Il en veut pour preuve son expérience, au moment du passage en bio. « Les aides incitatives n'ont pas été pérennisées. Et aujourd'hui, ça végète. Or, l'agriculture est un superbe support économique. Qui permet le maintien d'un tissu rural solide. Aujourd'hui, je pense que l'on arrive au bout d'un système », lance-t-il. Depuis le début, et à l'instar de ce que faisait leur père, Mathieu et Paul tablent sur un travail « raisonné et réfléchi, sans empoisonner le vivant et le consommateur ». Un discours proche de la confédération paysanne, dont il reste attentif aux idées tout en fuyant son côté « trop sectaire à mon goût », mais plutôt éloigné du syndicat majoritaire, ce qui ne plaît guère parfois. 

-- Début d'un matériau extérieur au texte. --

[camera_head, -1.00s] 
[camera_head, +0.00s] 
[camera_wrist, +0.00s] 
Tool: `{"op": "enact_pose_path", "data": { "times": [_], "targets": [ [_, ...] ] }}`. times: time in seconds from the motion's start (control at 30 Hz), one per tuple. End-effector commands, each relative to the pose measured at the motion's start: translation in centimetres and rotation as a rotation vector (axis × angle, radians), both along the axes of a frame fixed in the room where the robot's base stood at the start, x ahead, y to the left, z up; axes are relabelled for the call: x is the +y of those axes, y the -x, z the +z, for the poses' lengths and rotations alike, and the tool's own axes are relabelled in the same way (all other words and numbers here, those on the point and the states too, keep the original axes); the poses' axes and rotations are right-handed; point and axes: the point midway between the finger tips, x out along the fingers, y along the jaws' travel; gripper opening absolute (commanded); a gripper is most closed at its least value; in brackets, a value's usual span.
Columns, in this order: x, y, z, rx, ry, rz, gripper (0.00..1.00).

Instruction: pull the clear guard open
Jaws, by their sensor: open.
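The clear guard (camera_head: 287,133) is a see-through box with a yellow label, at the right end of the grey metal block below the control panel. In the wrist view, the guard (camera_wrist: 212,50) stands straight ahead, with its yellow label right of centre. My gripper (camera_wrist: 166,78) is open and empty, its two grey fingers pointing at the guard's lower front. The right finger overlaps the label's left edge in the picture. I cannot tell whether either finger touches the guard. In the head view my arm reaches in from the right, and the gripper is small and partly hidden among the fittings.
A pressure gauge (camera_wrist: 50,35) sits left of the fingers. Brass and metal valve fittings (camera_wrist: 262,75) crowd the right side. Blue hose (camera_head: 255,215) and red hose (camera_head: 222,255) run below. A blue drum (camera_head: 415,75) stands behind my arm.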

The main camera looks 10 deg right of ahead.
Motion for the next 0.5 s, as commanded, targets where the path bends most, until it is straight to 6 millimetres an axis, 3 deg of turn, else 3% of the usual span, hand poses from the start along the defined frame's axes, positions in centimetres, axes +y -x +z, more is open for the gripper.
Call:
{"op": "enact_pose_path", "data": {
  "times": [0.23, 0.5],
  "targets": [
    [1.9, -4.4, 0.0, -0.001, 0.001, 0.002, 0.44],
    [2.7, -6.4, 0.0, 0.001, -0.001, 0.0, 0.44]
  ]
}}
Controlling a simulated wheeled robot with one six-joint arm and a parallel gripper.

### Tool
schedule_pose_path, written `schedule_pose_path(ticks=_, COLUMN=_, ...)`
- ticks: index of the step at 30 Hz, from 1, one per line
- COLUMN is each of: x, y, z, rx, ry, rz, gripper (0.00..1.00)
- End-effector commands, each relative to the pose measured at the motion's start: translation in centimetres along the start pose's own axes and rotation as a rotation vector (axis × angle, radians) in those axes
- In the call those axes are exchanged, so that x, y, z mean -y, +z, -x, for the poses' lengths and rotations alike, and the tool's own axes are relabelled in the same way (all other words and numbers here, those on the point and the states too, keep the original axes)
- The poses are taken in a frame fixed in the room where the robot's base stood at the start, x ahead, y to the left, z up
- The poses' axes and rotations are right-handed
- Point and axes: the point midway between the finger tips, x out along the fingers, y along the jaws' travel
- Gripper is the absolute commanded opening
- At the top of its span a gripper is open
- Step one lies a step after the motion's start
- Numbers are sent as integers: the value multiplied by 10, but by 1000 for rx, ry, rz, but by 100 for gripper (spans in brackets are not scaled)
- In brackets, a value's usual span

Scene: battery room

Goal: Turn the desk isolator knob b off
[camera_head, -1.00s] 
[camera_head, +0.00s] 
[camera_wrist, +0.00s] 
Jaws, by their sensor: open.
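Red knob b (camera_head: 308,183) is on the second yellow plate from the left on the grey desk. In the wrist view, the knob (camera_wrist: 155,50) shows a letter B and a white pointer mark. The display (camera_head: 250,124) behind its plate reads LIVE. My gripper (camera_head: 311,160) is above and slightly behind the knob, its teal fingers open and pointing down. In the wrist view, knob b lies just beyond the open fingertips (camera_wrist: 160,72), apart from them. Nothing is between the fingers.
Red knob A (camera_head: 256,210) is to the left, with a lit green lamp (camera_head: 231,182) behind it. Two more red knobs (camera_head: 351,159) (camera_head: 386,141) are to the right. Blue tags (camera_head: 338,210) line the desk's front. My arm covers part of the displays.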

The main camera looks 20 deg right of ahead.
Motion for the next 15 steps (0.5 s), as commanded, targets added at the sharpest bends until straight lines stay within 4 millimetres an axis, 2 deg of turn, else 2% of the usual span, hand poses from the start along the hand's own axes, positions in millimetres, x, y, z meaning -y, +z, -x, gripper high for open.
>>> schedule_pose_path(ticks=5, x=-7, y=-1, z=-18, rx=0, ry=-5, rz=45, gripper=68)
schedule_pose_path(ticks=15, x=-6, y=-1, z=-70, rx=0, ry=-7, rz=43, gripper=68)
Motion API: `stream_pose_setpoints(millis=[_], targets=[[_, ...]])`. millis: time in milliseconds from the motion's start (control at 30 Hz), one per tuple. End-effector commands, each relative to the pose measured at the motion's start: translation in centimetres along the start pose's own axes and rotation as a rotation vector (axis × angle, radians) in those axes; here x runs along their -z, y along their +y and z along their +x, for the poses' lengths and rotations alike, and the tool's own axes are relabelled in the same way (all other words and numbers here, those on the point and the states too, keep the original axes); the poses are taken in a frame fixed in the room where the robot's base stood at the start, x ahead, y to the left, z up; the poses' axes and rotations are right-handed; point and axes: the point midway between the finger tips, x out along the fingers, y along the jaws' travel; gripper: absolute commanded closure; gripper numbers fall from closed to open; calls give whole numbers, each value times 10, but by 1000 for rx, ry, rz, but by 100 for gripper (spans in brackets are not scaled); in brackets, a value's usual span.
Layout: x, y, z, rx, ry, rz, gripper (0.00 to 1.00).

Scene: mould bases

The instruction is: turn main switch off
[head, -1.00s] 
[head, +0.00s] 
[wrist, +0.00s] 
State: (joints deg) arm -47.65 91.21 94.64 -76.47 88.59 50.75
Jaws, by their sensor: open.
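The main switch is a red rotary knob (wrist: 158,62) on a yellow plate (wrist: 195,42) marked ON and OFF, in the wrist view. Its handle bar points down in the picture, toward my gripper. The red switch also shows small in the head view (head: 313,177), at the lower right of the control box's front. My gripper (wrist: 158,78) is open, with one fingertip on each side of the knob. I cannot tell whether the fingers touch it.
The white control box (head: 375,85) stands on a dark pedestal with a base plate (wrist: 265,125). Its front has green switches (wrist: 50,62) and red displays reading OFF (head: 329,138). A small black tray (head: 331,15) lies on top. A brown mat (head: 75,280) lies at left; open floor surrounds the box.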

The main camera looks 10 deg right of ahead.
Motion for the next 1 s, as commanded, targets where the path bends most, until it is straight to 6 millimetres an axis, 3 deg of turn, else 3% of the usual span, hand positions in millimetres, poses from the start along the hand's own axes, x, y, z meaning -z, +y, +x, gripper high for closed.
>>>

« De toute manière, notre force, c'est notre autonomie intellectuelle », sourit Mathieu Causse. Ce qui ne freine pas son envie de la partager. Au contraire. De plus en plus d'agriculteurs grandissent avec la conviction qu'il est possible de produire « tout en respectant le vivant ». Une conviction qu'il aimerait voir se propager dans des champs entiers. « Ici, en Aveyron, on est encore protégé du productivisme. Mais ce n'est pas le cas partout. Il y a des endroits où c'est catastrophique . » Et Mathieu Causse, fier de poursuivre l'œuvre familiale entreprise depuis presque un millénaire, et ce dans le plus pur respect de la nature, compte bien laisser une terre saine à ses descendants.

Quand les Rieucau ont décidé de passer à table

Ce fut un tournant dans leur profession. Il y a quelques années, Jean-Yves et Anne ont opté pour la ferme-auberge. Avec bonheur.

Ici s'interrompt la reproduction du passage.